# [Records]

= = = = = = =

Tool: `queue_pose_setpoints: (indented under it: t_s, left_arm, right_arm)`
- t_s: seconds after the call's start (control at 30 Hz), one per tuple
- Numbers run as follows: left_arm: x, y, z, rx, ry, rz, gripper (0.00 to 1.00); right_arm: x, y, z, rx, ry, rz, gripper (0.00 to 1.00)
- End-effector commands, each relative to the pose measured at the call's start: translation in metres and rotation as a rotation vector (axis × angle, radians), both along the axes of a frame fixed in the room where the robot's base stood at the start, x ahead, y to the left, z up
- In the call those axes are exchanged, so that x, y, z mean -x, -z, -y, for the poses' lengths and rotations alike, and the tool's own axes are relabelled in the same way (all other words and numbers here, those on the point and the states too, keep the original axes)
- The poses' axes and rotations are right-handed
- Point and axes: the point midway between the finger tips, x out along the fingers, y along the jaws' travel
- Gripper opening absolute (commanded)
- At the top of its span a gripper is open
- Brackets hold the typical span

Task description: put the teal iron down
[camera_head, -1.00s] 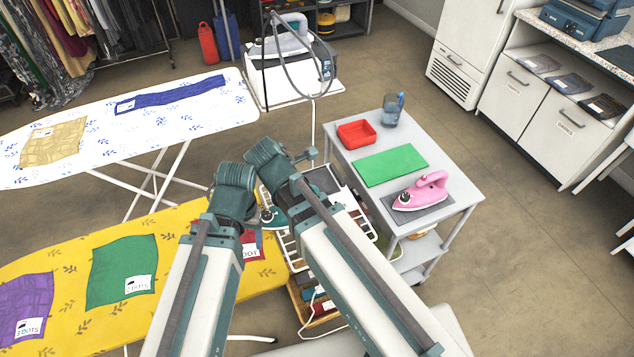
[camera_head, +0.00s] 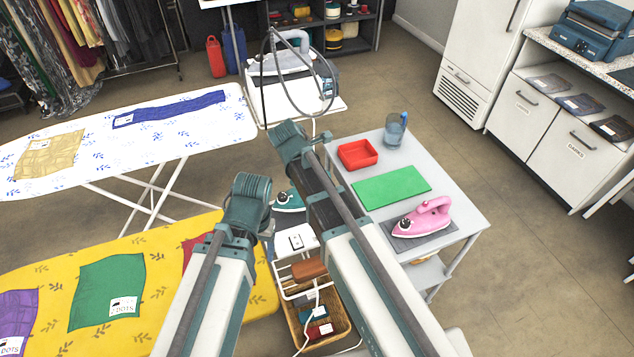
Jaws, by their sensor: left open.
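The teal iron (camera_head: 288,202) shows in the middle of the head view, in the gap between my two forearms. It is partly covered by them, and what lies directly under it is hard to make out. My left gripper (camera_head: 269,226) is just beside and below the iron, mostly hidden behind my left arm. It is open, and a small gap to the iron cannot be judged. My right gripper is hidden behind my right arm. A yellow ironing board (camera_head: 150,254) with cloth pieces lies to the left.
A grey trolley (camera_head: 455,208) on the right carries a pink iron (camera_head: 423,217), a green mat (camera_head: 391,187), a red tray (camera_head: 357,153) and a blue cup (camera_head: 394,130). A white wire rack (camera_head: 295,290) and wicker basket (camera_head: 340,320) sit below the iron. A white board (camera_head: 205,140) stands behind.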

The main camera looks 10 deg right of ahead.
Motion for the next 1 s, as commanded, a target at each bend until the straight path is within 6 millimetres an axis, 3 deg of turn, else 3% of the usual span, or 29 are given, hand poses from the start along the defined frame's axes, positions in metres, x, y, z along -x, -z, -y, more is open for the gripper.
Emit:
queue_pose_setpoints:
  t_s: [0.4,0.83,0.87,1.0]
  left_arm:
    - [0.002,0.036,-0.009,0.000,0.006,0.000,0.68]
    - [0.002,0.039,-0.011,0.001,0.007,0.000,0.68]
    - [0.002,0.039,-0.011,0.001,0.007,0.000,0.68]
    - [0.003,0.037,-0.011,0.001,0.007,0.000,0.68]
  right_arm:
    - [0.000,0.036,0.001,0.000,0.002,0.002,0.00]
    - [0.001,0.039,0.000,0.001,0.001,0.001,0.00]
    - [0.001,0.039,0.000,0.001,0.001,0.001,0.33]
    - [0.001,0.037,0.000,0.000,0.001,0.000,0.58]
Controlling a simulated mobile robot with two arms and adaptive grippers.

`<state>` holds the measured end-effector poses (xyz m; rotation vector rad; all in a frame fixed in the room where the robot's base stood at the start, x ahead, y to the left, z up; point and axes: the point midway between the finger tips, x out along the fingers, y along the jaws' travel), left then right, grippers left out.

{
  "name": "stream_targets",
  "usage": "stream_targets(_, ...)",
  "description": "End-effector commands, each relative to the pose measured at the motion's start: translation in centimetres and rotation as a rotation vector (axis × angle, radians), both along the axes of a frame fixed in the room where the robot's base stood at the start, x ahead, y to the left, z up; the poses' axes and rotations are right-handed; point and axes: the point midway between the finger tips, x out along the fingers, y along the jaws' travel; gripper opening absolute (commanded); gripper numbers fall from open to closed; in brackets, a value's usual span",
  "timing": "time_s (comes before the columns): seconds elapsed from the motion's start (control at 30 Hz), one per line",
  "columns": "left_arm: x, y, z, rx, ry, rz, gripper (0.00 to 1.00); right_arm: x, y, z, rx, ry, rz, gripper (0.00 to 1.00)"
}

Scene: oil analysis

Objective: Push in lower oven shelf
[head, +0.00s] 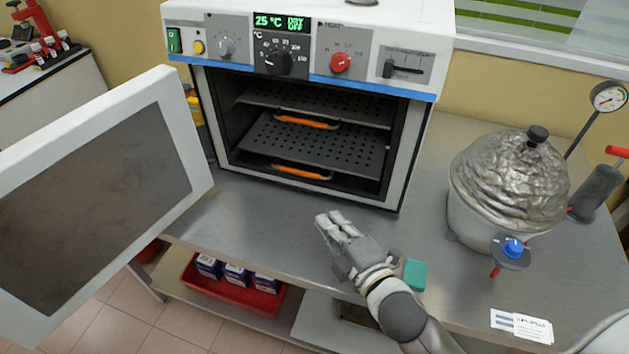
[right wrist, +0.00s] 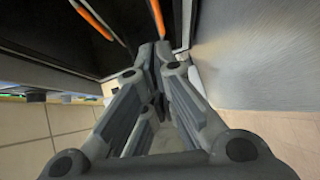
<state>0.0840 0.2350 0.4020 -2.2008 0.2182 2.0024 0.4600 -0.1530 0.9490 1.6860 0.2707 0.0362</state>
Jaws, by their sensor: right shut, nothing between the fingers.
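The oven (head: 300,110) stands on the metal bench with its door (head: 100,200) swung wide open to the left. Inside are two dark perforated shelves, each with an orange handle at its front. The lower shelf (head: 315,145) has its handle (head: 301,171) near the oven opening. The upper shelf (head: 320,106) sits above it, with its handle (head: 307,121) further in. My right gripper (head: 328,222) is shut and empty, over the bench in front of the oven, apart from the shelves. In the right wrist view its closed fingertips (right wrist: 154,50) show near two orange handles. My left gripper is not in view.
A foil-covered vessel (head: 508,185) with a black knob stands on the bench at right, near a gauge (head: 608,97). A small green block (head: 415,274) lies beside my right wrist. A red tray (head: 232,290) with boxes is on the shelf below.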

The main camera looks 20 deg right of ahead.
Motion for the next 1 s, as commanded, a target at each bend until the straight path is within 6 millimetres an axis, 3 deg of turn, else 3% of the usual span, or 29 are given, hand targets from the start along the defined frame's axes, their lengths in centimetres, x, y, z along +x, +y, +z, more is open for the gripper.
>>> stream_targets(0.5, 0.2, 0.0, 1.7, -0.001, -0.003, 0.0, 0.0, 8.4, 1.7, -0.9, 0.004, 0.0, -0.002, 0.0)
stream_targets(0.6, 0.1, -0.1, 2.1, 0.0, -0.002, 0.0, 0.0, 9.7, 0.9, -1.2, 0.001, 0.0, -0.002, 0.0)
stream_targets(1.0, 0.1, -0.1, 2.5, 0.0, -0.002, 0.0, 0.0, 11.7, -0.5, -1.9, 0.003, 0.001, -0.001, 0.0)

= = = = = = =

# [What this task involves]
The material above must be printed exactly, with its pictures left out.

# [Answer to the exercise]
Tool: `queue_pose_setpoints: (indented under it: t_s, left_arm, right_arm)`
- t_s: seconds after the call's start (control at 30 Hz), one per tuple
- Numbers run as follows: left_arm: x, y, z, rx, ry, rz, gripper (0.00 to 1.00); right_arm: x, y, z, rx, ry, rz, gripper (0.00 to 1.00)
- End-effector commands, each relative to the pose measured at the call's start: translation in metres and rotation as a rotation vector (axis × angle, radians), both along the axes of a frame fixed in the room where the robot's base stood at the start, x ahead, y to the left, z up
- In the call those axes are exchanged, so that x, y, z mean -x, -z, -y, for the poses' lengths and rotations alike, and the tool's own axes are relabelled in the same way (all other words and numbers here, those on the point and the states too, keep the original axes)
- The poses' axes and rotations are right-handed
- Point and axes: the point midway between the finger tips, x out along the fingers, y along the jaws' travel
- Gripper opening absolute (commanded)
- At the top of its span a gripper is open
- Brackets hold the typical span

Task description: put the teal iron down
[camera_head, -1.00s] 
[camera_head, +0.00s] 
Jaws, by their sensor: left open.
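The teal iron (camera_head: 288,202) shows in the middle of the head view, in the gap between my two forearms. It is partly covered by them, and what lies directly under it is hard to make out. My left gripper (camera_head: 269,226) is just beside and below the iron, mostly hidden behind my left arm. It is open, and a small gap to the iron cannot be judged. My right gripper is hidden behind my right arm. A yellow ironing board (camera_head: 150,254) with cloth pieces lies to the left.
A grey trolley (camera_head: 455,208) on the right carries a pink iron (camera_head: 423,217), a green mat (camera_head: 391,187), a red tray (camera_head: 357,153) and a blue cup (camera_head: 394,130). A white wire rack (camera_head: 295,290) and wicker basket (camera_head: 340,320) sit below the iron. A white board (camera_head: 205,140) stands behind.

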The main camera looks 10 deg right of ahead.
Motion for the next 1 s, as commanded, a target at each bend until the straight path is within 6 millimetres an axis, 3 deg of turn, else 3% of the usual span, or 29 are given, hand poses from the start along the defined frame's axes, positions in metres, x, y, z along -x, -z, -y, more is open for the gripper.
Emit:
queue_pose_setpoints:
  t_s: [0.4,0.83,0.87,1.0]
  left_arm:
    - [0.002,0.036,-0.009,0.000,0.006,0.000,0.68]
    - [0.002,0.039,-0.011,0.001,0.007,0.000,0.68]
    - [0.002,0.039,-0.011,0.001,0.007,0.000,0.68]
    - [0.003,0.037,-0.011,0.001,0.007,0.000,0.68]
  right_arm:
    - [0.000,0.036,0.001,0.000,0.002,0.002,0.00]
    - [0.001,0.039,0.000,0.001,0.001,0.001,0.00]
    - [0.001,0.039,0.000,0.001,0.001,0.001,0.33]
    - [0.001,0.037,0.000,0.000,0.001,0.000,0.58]
Controlling a simulated mobile robot with two arms and adaptive grippers.

`<state>` holds the measured end-effector poses (xyz m; rotation vector rad; all in a frame fixed in the room where the robot's base stood at the start, x ahead, y to the left, z up; point and axes: the point midway between the finger tips, x out along the fingers, y along the jaws' travel), left then right, grippers left out.

{
  "name": "stream_targets",
  "usage": "stream_targets(_, ...)",
  "description": "End-effector commands, each relative to the pose measured at the motion's start: translation in centimetres and rotation as a rotation vector (axis × angle, radians), both along the axes of a frame fixed in the room where the robot's base stood at the start, x ahead, y to the left, z up; the poses' axes and rotations are right-handed; point and axes: the point midway between the finger tips, x out along the fingers, y along the jaws' travel; gripper opening absolute (commanded); gripper numbers fall from open to closed; in brackets, a value's usual span",
  "timing": "time_s (comes before the columns): seconds elapsed from the motion's start (control at 30 Hz), one per line",
  "columns": "left_arm: x, y, z, rx, ry, rz, gripper (0.00 to 1.00); right_arm: x, y, z, rx, ry, rz, gripper (0.00 to 1.00)"
}

Scene: oil analysis

Objective: Push in lower oven shelf
[head, +0.00s] 
[right wrist, +0.00s] 
<state>0.0840 0.2350 0.4020 -2.2008 0.2182 2.0024 0.4600 -0.1530 0.9490 1.6860 0.2707 0.0362</state>
Jaws, by their sensor: right shut, nothing between the fingers.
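The oven (head: 300,110) stands on the metal bench with its door (head: 100,200) swung wide open to the left. Inside are two dark perforated shelves, each with an orange handle at its front. The lower shelf (head: 315,145) has its handle (head: 301,171) near the oven opening. The upper shelf (head: 320,106) sits above it, with its handle (head: 307,121) further in. My right gripper (head: 328,222) is shut and empty, over the bench in front of the oven, apart from the shelves. In the right wrist view its closed fingertips (right wrist: 154,50) show near two orange handles. My left gripper is not in view.
A foil-covered vessel (head: 508,185) with a black knob stands on the bench at right, near a gauge (head: 608,97). A small green block (head: 415,274) lies beside my right wrist. A red tray (head: 232,290) with boxes is on the shelf below.

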The main camera looks 20 deg right of ahead.
Motion for the next 1 s, as commanded, a target at each bend until the straight path is within 6 millimetres an axis, 3 deg of turn, else 3% of the usual span, or 29 are given, hand targets from the start along the defined frame's axes, their lengths in centimetres, x, y, z along +x, +y, +z, more is open for the gripper.
>>> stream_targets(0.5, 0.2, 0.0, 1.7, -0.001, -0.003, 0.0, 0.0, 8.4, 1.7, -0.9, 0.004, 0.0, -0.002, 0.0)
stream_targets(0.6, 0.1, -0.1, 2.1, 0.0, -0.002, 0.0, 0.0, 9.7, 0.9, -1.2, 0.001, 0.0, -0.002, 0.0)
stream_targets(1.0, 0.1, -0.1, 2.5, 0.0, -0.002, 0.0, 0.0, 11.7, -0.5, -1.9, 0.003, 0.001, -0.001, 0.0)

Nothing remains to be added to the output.